**WRITTEN EXERCISE**
Wherever a line holds the word "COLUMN", copy that line out.
--- start of INFORMATION SUPPLIED ---
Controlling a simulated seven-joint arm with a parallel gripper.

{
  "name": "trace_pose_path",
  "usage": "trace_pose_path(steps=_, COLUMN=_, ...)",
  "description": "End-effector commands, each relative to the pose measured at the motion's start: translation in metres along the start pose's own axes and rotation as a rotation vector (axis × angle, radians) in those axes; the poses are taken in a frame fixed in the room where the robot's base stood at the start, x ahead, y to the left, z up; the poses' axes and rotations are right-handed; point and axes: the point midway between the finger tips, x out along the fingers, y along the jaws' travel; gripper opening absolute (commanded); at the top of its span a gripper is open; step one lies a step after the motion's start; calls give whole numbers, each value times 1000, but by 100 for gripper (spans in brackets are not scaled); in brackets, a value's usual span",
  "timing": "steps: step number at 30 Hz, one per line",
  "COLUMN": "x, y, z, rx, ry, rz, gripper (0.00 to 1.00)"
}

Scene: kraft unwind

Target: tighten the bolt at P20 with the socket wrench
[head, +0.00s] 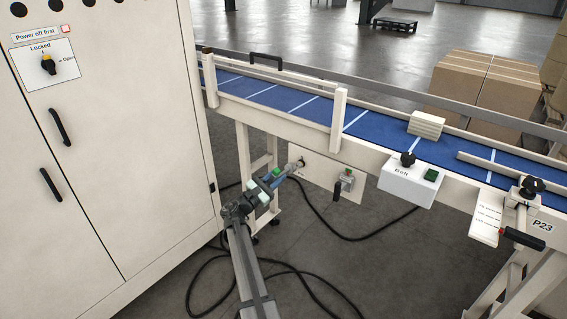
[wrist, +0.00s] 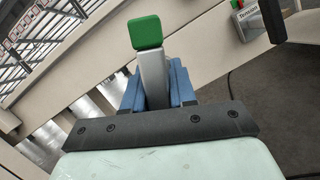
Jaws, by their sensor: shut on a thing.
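My gripper (head: 279,177) is at the left end of a cream plate under the conveyor. Its blue-padded jaws (wrist: 158,88) are shut on a grey bar (wrist: 153,78) with a green block (wrist: 146,32) at its end, probably the socket wrench. The green end also shows in the head view (head: 276,171). A small round grey piece (head: 299,164) shows just beyond the jaws, against the plate. I cannot tell whether it is the tool's socket or the bolt, or whether they touch. No P20 label is readable, and the bolt is not clearly visible.
The plate (head: 319,184) also carries a unit with a green top and black lever (head: 346,181), labelled Tension in the wrist view (wrist: 249,14). A Belt control box (head: 407,182) and a P23 label (head: 542,226) are farther right. A cabinet (head: 110,150) stands left; cables lie below.

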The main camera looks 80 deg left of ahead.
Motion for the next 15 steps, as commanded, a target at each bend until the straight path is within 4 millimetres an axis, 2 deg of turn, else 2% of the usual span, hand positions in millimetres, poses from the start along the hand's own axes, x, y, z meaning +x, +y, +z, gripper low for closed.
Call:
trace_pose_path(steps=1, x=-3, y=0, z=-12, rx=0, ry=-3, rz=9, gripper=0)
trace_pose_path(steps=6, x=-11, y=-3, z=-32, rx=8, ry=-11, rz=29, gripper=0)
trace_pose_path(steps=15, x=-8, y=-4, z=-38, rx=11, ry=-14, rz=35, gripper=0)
--- end of INFORMATION SUPPLIED ---
**FULL OUTPUT**
  "usage": "trace_pose_path(steps=_, COLUMN=_, ...)",
  "COLUMN": "x, y, z, rx, ry, rz, gripper (0.00 to 1.00)"

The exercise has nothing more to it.